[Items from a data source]

-.-.-

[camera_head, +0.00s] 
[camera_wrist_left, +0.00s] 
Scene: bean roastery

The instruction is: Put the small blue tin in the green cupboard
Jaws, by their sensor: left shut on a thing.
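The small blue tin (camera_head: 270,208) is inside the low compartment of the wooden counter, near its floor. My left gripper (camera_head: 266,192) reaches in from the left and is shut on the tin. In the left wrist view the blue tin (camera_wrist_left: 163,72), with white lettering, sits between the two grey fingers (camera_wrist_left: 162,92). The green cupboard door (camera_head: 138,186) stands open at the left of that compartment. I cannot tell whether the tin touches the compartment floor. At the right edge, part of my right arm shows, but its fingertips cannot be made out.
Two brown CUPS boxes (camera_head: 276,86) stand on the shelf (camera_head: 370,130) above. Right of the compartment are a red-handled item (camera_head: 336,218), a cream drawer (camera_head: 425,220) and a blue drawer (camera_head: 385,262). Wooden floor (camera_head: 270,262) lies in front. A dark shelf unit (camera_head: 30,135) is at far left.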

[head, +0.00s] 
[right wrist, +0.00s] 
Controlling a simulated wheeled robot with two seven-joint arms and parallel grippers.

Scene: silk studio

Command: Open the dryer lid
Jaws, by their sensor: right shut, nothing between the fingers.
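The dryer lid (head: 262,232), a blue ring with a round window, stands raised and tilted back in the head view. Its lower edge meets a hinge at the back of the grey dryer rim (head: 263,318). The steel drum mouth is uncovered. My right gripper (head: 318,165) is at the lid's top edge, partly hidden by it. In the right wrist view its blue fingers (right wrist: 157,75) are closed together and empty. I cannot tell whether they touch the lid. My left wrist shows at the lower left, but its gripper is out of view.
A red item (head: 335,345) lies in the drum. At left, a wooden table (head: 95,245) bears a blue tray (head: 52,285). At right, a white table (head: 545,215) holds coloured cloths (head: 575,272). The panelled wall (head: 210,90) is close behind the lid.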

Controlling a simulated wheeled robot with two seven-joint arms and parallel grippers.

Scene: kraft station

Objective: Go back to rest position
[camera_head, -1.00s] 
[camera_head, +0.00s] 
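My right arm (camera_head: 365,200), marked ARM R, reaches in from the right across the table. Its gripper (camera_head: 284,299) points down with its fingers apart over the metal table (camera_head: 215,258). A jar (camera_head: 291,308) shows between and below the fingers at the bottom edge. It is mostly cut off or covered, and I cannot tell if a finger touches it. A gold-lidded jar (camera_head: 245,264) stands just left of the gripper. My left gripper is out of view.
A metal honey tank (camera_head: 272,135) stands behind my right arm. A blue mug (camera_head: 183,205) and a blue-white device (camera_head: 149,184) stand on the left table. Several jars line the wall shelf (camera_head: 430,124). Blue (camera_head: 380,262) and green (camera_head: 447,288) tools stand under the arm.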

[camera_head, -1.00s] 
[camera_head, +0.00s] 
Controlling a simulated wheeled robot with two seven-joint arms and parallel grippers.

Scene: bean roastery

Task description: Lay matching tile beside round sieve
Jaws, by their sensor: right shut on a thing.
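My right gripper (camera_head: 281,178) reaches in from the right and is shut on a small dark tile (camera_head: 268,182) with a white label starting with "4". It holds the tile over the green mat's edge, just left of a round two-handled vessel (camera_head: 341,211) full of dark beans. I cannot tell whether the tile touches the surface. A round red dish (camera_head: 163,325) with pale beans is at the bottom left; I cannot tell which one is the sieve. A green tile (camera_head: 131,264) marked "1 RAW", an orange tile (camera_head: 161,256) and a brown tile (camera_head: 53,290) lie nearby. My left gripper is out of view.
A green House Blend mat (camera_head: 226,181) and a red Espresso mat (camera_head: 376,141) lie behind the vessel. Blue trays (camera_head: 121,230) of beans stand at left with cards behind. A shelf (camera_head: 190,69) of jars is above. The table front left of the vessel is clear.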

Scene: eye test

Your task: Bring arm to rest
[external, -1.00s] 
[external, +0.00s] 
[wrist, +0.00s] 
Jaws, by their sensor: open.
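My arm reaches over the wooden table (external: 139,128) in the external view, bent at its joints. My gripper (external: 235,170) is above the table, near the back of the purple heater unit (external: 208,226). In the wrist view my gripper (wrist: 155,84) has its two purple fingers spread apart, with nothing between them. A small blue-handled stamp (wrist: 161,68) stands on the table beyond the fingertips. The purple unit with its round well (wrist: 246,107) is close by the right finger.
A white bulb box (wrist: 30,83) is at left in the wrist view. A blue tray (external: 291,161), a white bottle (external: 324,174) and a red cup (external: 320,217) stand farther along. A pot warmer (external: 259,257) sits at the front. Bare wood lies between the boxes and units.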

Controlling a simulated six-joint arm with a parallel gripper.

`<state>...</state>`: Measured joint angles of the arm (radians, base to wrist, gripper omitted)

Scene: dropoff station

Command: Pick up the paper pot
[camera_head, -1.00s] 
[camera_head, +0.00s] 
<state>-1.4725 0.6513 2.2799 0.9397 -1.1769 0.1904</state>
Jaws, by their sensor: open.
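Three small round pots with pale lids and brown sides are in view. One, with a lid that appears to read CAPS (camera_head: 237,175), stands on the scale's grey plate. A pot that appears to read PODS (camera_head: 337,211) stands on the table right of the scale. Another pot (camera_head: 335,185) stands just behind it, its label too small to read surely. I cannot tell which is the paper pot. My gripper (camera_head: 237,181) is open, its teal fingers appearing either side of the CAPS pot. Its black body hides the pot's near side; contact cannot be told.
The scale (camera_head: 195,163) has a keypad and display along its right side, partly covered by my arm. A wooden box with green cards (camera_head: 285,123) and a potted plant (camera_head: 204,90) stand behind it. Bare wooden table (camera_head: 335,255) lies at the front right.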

-.-.-

Task brief
Say how many lines in the records hold "rest", with the number as the whole reply.

Exercise answer
2